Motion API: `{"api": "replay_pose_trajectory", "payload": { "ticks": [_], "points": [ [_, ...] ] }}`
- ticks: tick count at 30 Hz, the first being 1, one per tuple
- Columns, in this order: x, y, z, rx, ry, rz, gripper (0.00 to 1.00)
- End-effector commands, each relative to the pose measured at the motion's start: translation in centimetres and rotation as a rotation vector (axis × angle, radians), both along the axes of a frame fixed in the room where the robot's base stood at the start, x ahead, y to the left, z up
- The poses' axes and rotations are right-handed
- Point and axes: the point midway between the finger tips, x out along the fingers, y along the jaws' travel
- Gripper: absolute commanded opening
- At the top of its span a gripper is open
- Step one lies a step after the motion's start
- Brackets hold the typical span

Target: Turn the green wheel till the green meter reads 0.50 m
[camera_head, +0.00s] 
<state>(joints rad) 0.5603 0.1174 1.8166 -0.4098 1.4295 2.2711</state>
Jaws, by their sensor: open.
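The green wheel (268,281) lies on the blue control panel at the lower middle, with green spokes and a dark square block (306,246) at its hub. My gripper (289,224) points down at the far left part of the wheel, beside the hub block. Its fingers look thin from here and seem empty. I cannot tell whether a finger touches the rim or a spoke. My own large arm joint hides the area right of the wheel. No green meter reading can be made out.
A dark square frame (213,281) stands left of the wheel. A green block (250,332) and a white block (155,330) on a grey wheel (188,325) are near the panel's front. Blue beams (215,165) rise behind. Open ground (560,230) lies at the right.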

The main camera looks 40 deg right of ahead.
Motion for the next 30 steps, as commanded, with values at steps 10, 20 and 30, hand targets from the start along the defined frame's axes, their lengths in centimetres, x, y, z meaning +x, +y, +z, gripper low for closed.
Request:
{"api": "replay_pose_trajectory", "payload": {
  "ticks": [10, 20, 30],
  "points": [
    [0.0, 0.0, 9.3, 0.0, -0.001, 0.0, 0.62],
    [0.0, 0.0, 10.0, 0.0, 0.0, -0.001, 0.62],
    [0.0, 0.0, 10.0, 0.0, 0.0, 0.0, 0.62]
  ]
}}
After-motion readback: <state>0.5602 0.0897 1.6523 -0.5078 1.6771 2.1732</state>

→ **GOAL**
Extract the full listing and reproduce each line exactly.

→ **ANSWER FOR THE TASK**
Motion API: `{"api": "replay_pose_trajectory", "payload": { "ticks": [_], "points": [ [_, ...] ] }}`
- ticks: tick count at 30 Hz, the first being 1, one per tuple
- Columns, in this order: x, y, z, rx, ry, rz, gripper (0.00 to 1.00)
- End-effector commands, each relative to the pose measured at the motion's start: translation in centimetres and rotation as a rotation vector (axis × angle, radians), both along the axes of a frame fixed in the room where the robot's base stood at the start, x ahead, y to the left, z up
- The poses' axes and rotations are right-handed
- Point and axes: the point midway between the finger tips, x out along the fingers, y along the jaws' travel
- Gripper: absolute commanded opening
- At the top of its span a gripper is open
- Step one lies a step after the motion's start
- Brackets hold the typical span

Target: Turn the green wheel till the green meter reads 0.50 m
[camera_head, +0.00s] 
<state>(joints rad) 0.5603 0.1174 1.8166 -0.4098 1.4295 2.2711</state>
Jaws, by their sensor: open.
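The green wheel (268,281) lies on the blue control panel at the lower middle, with green spokes and a dark square block (306,246) at its hub. My gripper (289,224) points down at the far left part of the wheel, beside the hub block. Its fingers look thin from here and seem empty. I cannot tell whether a finger touches the rim or a spoke. My own large arm joint hides the area right of the wheel. No green meter reading can be made out.
A dark square frame (213,281) stands left of the wheel. A green block (250,332) and a white block (155,330) on a grey wheel (188,325) are near the panel's front. Blue beams (215,165) rise behind. Open ground (560,230) lies at the right.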

The main camera looks 40 deg right of ahead.
Motion for the next 30 steps, as commanded, with values at steps 10, 20 and 30, hand targets from the start along the defined frame's axes, their lengths in centimetres, x, y, z meaning +x, +y, +z, gripper low for closed.
Request:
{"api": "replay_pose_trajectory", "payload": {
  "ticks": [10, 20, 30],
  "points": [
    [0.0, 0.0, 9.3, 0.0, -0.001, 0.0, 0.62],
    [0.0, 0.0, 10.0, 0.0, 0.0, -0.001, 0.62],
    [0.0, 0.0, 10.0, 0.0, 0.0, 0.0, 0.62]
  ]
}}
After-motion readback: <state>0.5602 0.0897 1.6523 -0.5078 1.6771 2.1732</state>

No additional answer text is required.